● Material for the task
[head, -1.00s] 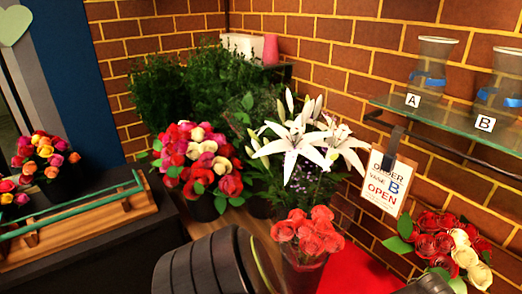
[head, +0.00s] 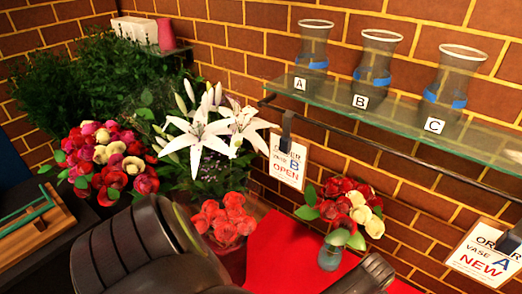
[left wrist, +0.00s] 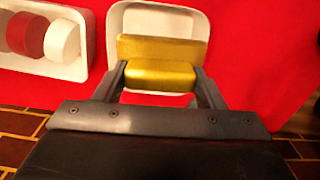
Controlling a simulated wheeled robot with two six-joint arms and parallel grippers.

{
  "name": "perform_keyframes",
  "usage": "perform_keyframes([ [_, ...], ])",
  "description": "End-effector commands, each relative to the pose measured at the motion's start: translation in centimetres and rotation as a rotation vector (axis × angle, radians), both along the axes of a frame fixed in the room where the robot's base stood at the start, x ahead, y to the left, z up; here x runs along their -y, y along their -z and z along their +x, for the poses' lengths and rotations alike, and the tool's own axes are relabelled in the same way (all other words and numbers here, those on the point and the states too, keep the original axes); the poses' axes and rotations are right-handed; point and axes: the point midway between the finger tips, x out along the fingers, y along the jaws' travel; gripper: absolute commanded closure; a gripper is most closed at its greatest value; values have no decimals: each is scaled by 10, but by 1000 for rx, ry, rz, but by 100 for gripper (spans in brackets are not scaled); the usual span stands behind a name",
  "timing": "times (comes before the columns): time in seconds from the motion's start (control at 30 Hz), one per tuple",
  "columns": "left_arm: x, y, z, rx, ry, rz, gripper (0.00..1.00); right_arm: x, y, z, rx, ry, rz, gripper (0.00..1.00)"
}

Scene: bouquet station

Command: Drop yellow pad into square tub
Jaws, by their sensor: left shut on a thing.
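In the left wrist view my left gripper (left wrist: 158,82) is shut on the yellow pad (left wrist: 158,52), with one dark finger at each side. The pad is a shiny gold-yellow block. The square tub (left wrist: 162,18) is a pale, rounded square container on the red surface, seen behind and around the pad. The pad and the fingers hide its middle and near side. I cannot tell how far the pad is above the tub. My right gripper does not show, and neither the pad nor the tub shows in the head view.
A white tray (left wrist: 83,65) with red and white rolls lies left of the tub. Red cloth (left wrist: 255,60) is bare to the right. The head view shows a flower vase (head: 330,257), red flowers (head: 225,220), lilies (head: 200,140) and a glass shelf (head: 400,118) with vases A, B and C.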

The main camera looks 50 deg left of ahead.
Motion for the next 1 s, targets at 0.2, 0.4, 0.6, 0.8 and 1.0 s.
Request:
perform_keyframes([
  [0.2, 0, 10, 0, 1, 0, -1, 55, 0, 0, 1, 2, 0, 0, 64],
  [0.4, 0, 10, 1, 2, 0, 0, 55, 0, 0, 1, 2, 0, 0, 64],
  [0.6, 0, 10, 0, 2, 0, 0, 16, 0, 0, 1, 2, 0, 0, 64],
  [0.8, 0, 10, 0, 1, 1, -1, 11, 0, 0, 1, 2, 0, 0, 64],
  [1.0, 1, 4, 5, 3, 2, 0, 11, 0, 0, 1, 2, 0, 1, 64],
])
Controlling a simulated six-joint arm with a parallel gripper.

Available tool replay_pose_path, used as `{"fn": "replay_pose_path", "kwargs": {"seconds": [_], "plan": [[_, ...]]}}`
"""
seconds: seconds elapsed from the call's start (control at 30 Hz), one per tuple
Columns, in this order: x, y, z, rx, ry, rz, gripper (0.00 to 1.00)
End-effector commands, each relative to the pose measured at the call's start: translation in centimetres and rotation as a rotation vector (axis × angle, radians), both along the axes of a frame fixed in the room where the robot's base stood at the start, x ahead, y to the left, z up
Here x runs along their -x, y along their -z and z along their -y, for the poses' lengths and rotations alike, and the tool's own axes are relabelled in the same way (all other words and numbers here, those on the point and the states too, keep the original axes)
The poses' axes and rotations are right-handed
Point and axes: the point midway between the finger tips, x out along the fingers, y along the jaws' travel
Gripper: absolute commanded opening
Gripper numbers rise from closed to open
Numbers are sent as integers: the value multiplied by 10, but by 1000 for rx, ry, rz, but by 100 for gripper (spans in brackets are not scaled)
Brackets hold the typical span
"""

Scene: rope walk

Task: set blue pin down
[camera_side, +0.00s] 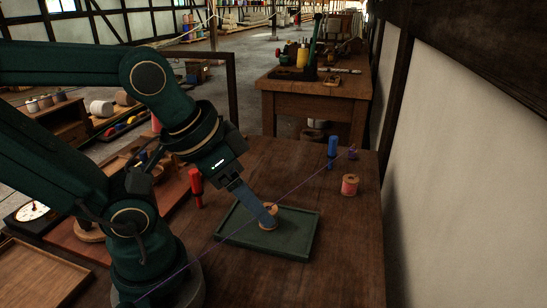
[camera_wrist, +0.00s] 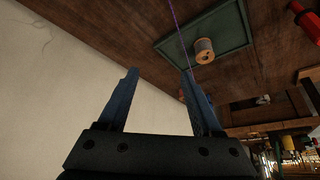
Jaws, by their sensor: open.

● Problem to solve
Track down every line with the word "both" and copy it.

● Output of the exercise
  "description": "End-effector commands, each relative to the pose measured at the motion's start: translation in centimetres and rotation as a rotation vector (axis × angle, radians), both along the axes of a frame fixed in the room where the robot's base stood at the start, x ahead, y to the left, z up; here x runs along their -y, y along their -z and z along their +x, for the poses' lengths and rotations alike, and the tool's own axes are relabelled in the same way (all other words and numbers here, those on the point and the states too, keep the original axes); the poses' axes and rotations are right-handed; point and axes: the point midway between the finger tips, x out along the fingers, y along the jaws' travel; gripper: absolute commanded closure; a gripper is most closed at its greatest value; values have no decimals: each is scaled by 10, but by 1000 for rx, ry, rz, but by 100 for gripper (spans in brackets are not scaled); the usual span stands behind a name",
End-effector commands, each relative to the pose measured at the call's start: translation in centimetres and rotation as a rotation vector (axis × angle, radians), both along the axes of a frame fixed in the room where the robot's base stood at the start, x ahead, y to the left, z up

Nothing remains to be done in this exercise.